→ **DATASET EXTRACT**
____________

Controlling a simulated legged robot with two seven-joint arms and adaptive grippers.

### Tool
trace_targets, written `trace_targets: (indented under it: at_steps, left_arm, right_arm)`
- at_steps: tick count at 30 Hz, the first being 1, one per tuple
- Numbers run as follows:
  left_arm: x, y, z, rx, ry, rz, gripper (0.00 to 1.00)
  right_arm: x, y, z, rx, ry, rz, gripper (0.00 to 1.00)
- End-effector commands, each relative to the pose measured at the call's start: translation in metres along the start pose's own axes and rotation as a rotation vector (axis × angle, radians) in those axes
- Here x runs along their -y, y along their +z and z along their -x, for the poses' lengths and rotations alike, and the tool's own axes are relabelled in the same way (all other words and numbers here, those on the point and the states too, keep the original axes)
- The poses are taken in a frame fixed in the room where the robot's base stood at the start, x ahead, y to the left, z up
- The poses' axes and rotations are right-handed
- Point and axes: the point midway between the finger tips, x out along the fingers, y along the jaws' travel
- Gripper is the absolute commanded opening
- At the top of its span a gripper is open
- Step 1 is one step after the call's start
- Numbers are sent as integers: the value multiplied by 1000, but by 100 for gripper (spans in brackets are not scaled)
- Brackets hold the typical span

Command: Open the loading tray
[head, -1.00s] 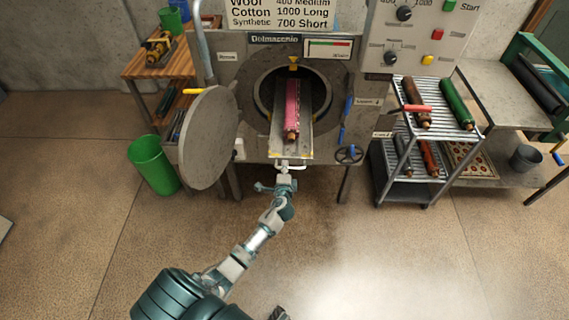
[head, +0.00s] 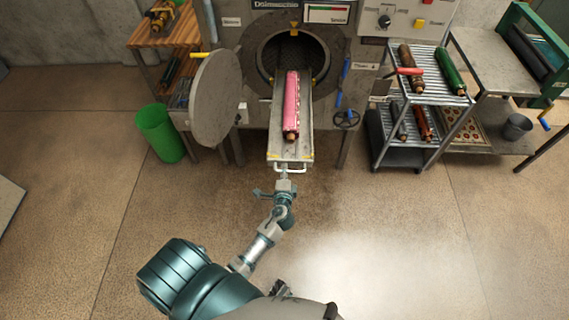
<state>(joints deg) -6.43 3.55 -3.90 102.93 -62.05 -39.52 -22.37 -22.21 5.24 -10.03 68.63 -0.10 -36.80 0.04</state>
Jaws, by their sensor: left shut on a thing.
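The loading tray (head: 276,147) is a long metal tray that sticks out of the round opening of the machine (head: 258,103). A rolled pink rug (head: 291,100) lies on it lengthwise. A white handle (head: 302,170) is on the tray's front end. My left gripper (head: 284,176) is at this handle and shut on it; its fingers are small in the picture. The round door (head: 215,98) of the machine stands open to the left. My right gripper cannot be made out in the head view.
A green bin (head: 160,136) stands left of the machine beside a wooden table (head: 168,38). A metal rack (head: 404,110) with several rolled rugs is on the right, next to a table (head: 505,65) with a grey bucket (head: 517,127). The floor in front is clear.

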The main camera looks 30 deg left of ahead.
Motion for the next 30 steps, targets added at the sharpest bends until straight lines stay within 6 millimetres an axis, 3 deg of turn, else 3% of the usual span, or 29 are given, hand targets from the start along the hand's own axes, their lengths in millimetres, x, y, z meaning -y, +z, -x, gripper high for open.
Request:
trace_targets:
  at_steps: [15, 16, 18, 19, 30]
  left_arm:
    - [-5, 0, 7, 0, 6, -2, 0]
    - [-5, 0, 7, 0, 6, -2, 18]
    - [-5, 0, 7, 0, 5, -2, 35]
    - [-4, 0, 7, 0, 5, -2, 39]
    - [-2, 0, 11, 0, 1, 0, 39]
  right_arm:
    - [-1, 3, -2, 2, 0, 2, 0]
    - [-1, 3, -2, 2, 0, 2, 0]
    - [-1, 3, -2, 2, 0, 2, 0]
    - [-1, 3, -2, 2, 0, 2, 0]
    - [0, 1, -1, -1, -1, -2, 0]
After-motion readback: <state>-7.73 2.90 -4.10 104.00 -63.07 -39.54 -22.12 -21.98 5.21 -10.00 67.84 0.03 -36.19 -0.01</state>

____________

→ **SET PROBLEM**
Give the lines above again exactly, from the one containing "- Numbers are" to the one containing "The main camera looks 30 deg left of ahead.", both included, but leave out the pictures.

→ **REPLY**
- Numbers are sent as integers: the value multiplied by 1000, but by 100 for gripper (spans in brackets are not scaled)
- Brackets hold the typical span

Command: Open the loading tray
[head, -1.00s] 
[head, +0.00s] 
<state>(joints deg) -6.43 3.55 -3.90 102.93 -62.05 -39.52 -22.37 -22.21 5.24 -10.03 68.63 -0.10 -36.80 0.04</state>
Jaws, by their sensor: left shut on a thing.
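The loading tray (head: 276,147) is a long metal tray that sticks out of the round opening of the machine (head: 258,103). A rolled pink rug (head: 291,100) lies on it lengthwise. A white handle (head: 302,170) is on the tray's front end. My left gripper (head: 284,176) is at this handle and shut on it; its fingers are small in the picture. The round door (head: 215,98) of the machine stands open to the left. My right gripper cannot be made out in the head view.
A green bin (head: 160,136) stands left of the machine beside a wooden table (head: 168,38). A metal rack (head: 404,110) with several rolled rugs is on the right, next to a table (head: 505,65) with a grey bucket (head: 517,127). The floor in front is clear.

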The main camera looks 30 deg left of ahead.

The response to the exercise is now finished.